The Tom Lantos Human Rights Commission would like to bring your attention to an opportunity to meet with Ms. Layal Sarrouh, Global Children and Conflict Advisor with World Vision, at a Congressional staff roundtable hosted by World Vision this Wednesday, June 29th, from 10:00 – 11:00 AM in Longworth 1629.
The Syria Refugee Crisis and Its Devastating Impact of
Violence on the Lives of Children
An in-depth discussion of ongoing efforts to prevent a lost generation
Wednesday, June 29, 2016
10:00-11:00am, Longworth 1629
UNICEF estimates that more than 80 percent of Syrian children have been harmed by the ongoing crisis. Since 2014, more than 2.5 million children are displaced within Turkey, Lebanon, Jordan, Iraq, and Egypt and many countries in central and southeast Europe have witnessed an increase in the number of migrants and asylum seekers. Children impacted by the crisis in Syria are facing many risks, including child labor, trafficking, forced marriage, sexual abuse and other forms of violence. Additionally, their access to education is also often negatively impacted by displacement. Both of these have serious, far-reaching consequences for societies and economies across the region. This roundtable will be an in-depth discussion highlighting the devastating impact that the Syria crisis is having on the protection and education outcomes of children and the ways in which the U.S. government can support children and their caregivers.
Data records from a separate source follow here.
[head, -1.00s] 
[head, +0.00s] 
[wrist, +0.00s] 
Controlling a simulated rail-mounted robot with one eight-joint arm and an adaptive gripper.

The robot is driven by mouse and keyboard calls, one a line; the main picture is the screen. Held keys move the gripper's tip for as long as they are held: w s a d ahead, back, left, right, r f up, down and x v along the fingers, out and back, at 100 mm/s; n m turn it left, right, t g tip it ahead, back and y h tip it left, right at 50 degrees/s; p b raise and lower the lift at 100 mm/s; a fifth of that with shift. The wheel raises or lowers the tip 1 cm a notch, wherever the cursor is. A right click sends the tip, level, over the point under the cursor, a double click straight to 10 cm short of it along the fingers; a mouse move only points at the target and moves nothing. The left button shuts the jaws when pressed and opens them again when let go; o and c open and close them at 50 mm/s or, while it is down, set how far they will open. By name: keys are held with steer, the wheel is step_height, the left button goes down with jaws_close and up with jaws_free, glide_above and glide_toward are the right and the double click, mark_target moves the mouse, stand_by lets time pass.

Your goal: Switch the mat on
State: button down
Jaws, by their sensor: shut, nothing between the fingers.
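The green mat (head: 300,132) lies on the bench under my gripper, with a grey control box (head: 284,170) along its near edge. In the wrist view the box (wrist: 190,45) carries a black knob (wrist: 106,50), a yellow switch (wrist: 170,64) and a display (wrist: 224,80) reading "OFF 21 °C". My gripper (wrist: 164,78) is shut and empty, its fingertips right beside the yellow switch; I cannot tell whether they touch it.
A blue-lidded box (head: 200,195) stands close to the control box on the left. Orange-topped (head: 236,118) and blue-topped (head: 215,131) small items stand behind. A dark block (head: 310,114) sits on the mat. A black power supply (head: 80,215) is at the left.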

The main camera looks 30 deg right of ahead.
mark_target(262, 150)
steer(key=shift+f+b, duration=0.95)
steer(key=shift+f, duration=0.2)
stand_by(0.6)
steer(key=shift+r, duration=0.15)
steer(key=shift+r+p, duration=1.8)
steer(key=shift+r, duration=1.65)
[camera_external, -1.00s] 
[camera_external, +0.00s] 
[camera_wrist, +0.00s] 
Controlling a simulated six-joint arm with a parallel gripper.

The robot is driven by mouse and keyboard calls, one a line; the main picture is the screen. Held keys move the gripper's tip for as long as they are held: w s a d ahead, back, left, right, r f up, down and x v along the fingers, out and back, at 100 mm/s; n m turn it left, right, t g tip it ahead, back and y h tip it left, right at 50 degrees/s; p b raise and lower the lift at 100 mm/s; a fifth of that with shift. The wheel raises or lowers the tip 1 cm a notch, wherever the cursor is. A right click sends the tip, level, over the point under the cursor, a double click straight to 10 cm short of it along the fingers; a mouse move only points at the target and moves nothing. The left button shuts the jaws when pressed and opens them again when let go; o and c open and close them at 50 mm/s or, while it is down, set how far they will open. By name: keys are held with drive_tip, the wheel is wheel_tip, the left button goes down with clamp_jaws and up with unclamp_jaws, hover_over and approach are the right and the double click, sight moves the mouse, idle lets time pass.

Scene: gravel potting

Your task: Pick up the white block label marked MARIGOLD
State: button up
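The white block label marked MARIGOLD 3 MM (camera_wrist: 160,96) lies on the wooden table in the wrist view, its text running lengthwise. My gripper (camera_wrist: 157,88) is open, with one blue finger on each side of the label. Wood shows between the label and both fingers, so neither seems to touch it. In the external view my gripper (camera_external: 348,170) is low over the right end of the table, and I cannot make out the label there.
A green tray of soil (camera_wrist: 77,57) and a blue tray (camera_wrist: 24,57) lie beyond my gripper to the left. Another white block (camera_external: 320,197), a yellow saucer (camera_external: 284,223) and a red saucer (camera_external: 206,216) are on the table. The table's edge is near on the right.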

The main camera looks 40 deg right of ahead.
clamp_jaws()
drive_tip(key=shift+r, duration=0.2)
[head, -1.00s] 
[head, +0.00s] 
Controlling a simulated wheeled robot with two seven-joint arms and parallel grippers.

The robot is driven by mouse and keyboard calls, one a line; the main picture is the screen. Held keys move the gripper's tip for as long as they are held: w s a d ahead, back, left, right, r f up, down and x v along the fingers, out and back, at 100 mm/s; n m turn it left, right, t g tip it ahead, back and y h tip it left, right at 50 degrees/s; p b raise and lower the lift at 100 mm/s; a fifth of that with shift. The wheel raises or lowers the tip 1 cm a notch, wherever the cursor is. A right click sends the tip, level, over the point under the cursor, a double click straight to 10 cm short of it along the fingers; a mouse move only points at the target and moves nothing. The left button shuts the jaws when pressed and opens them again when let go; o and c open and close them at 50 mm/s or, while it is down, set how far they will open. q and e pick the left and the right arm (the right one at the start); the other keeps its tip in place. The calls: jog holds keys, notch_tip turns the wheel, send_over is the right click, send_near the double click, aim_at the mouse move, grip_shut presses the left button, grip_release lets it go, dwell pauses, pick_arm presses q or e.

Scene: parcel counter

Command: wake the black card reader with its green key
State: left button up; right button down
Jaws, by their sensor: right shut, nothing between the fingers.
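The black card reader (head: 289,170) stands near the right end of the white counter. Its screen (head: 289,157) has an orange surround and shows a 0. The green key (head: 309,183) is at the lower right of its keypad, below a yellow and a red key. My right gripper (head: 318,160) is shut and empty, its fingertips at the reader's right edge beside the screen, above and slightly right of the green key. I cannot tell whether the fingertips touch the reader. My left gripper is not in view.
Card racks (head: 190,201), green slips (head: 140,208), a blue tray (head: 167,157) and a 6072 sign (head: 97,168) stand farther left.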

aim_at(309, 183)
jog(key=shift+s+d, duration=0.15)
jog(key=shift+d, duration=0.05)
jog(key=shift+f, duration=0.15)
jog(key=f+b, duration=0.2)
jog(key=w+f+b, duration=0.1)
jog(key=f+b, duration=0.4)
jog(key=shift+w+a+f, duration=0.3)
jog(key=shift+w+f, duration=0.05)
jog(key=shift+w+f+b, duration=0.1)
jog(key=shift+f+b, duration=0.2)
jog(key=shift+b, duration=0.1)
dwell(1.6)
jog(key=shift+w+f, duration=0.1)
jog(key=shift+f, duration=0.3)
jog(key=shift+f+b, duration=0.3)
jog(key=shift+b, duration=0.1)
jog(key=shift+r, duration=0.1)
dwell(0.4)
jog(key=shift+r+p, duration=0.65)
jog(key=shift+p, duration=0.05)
Presenter: Layal Sarrouh, Global Children and Conflict Advisor, World Vision
Layal Sarrouh is the Global Children and Conflict Technical Advisor for World Vision based in Amman, Jordan. In her role she covers children affected by armed conflict in humanitarian responses such as the Syria Crisis, Uganda Refugee Response, and Central African Republic. Previously, Layal worked for UNICEF in Lebanon as the Child Protection in Emergencies Working Group Coordinator. She holds a Masters in Public Health from the Program on Forced Migration and Health at Columbia University, and an honors degree in Psychology from Queen’s University, Canada.